Write every record out again exactly, and keep images out of it.

— Start DATASET ENTRIES —

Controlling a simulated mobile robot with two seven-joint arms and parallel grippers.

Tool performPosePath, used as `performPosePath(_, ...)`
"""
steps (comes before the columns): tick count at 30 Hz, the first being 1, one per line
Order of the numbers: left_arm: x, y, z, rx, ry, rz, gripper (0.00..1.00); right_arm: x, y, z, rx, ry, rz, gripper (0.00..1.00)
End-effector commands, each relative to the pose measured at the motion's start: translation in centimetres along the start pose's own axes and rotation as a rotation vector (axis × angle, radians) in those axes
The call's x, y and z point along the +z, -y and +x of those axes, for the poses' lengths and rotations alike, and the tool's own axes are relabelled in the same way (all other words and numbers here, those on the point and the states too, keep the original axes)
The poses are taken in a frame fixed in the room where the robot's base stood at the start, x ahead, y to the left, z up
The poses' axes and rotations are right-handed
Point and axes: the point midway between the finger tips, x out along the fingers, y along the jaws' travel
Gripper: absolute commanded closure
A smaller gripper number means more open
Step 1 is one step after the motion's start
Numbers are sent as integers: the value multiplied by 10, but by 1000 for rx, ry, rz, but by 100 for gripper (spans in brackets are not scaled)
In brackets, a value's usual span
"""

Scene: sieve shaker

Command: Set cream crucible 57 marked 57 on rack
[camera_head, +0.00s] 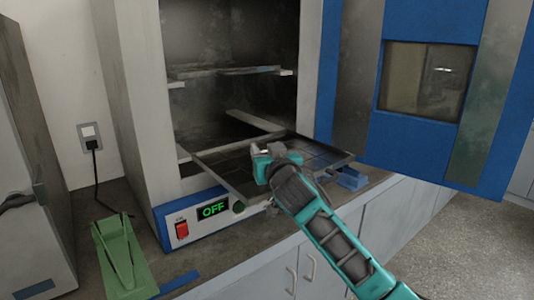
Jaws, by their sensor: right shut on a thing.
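My right gripper (266,158) comes in from the lower right and is over the pulled-out dark rack (222,173). It is shut on a small pale thing, which looks like the cream crucible (263,151); the fingers hide most of it, and no number can be read. I cannot tell whether the crucible touches the rack. The rack sticks out of the open oven (130,110), with a grid of dark squares on it. My left gripper is not in view.
The oven's blue door (345,90) stands open to the right. A display (213,209) reads OFF beside a red switch (182,229). A green holder (122,262) is on the counter at lower left. A blue block (352,179) lies right of the rack.

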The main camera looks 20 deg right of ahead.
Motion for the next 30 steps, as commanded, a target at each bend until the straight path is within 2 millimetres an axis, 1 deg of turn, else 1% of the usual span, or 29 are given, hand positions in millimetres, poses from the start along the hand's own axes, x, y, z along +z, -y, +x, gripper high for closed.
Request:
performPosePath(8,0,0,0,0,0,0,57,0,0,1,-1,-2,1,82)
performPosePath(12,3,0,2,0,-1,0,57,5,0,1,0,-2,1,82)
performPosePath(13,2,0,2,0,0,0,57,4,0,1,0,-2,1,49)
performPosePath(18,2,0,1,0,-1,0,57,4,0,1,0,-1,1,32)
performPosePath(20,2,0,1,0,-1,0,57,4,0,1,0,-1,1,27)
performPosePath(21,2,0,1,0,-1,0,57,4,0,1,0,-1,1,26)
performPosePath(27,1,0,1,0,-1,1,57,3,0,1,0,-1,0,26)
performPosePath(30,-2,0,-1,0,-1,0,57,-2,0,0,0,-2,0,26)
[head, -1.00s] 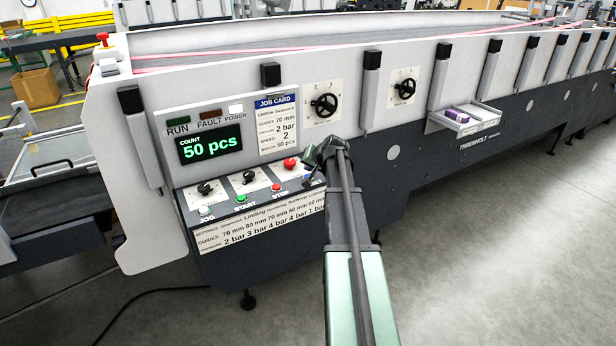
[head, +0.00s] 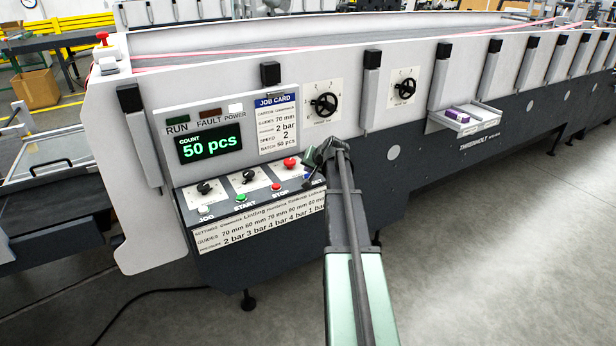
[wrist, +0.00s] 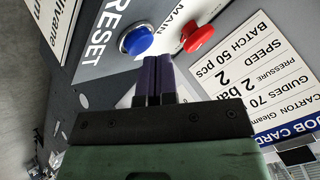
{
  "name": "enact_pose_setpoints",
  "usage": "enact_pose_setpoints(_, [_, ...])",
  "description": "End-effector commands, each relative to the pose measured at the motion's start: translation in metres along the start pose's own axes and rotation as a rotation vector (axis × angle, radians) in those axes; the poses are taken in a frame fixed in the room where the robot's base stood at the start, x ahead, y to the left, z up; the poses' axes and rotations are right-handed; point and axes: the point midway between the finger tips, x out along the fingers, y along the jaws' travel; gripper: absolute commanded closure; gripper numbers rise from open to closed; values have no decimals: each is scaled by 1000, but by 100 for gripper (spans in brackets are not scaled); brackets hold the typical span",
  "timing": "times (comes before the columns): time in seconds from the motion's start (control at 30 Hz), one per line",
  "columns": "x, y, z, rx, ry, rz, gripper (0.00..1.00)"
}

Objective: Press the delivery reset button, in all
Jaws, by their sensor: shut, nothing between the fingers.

— End DATASET ENTRIES —

## OUTPUT OF THE EXERCISE
Controlling a simulated mobile robot with two seven-joint arms and parallel grippers.

Tool performPosePath, used as `performPosePath(_, ...)`
"""
steps (comes before the columns): tick count at 30 Hz, the first being 1, one per line
Order of the numbers: left_arm: x, y, z, rx, ry, rz, gripper (0.00..1.00); right_arm: x, y, z, rx, ry, rz, gripper (0.00..1.00)
End-effector commands, each relative to the pose measured at the motion's start: translation in centimetres along the start pose's own axes and rotation as a rotation vector (axis × angle, radians) in those axes
The call's x, y and z point along the +z, -y and +x of those axes, for the poses' lengths and rotations alike, and the tool's own axes are relabelled in the same way (all other words and numbers here, those on the point and the states too, keep the original axes)
The poses are taken in a frame fixed in the room where the robot's base stood at the start, x ahead, y to the left, z up
The poses' axes and rotations are right-handed
Point and axes: the point midway between the finger tips, x out along the fingers, y along the jaws' travel
Gripper: absolute commanded closure
A smaller gripper number means more open
Step 1 is one step after the motion's start
Numbers are sent as integers: the value multiplied by 10, but by 1000 for rx, ry, rz, but by 100 for gripper (spans in brackets are not scaled)
In brackets, a value's usual span
"""

Scene: sieve shaker

Command: Set cream crucible 57 marked 57 on rack
[camera_head, +0.00s] 
Jaws, by their sensor: right shut on a thing.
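My right gripper (266,158) comes in from the lower right and is over the pulled-out dark rack (222,173). It is shut on a small pale thing, which looks like the cream crucible (263,151); the fingers hide most of it, and no number can be read. I cannot tell whether the crucible touches the rack. The rack sticks out of the open oven (130,110), with a grid of dark squares on it. My left gripper is not in view.
The oven's blue door (345,90) stands open to the right. A display (213,209) reads OFF beside a red switch (182,229). A green holder (122,262) is on the counter at lower left. A blue block (352,179) lies right of the rack.

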The main camera looks 20 deg right of ahead.
Motion for the next 30 steps, as commanded, a target at each bend until the straight path is within 2 millimetres an axis, 1 deg of turn, else 1% of the usual span, or 29 are given, hand positions in millimetres, poses from the start along the hand's own axes, x, y, z along +z, -y, +x, gripper high for closed.
Request:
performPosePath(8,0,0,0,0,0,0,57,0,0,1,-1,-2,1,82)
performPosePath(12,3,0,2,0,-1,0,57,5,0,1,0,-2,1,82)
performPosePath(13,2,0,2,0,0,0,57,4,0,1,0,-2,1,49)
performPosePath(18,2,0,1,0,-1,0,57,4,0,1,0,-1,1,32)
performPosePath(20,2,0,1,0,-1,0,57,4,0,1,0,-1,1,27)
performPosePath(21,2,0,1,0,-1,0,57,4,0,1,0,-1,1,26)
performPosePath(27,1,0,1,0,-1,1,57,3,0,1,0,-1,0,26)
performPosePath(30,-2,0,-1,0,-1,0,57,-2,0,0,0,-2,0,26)
[head, -1.00s] 
[head, +0.00s] 
[wrist, +0.00s] 
{
  "name": "enact_pose_setpoints",
  "usage": "enact_pose_setpoints(_, [_, ...])",
  "description": "End-effector commands, each relative to the pose measured at the motion's start: translation in metres along the start pose's own axes and rotation as a rotation vector (axis × angle, radians) in those axes; the poses are taken in a frame fixed in the room where the robot's base stood at the start, x ahead, y to the left, z up; the poses' axes and rotations are right-handed; point and axes: the point midway between the finger tips, x out along the fingers, y along the jaws' travel; gripper: absolute commanded closure; gripper numbers rise from open to closed; values have no decimals: each is scaled by 1000, but by 100 for gripper (spans in brackets are not scaled); brackets hold the typical span",
  "timing": "times (comes before the columns): time in seconds from the motion's start (control at 30 Hz), one per line",
  "columns": "x, y, z, rx, ry, rz, gripper (0.00..1.00)"
}

Objective: Press the delivery reset button, in all
Jaws, by their sensor: shut, nothing between the fingers.

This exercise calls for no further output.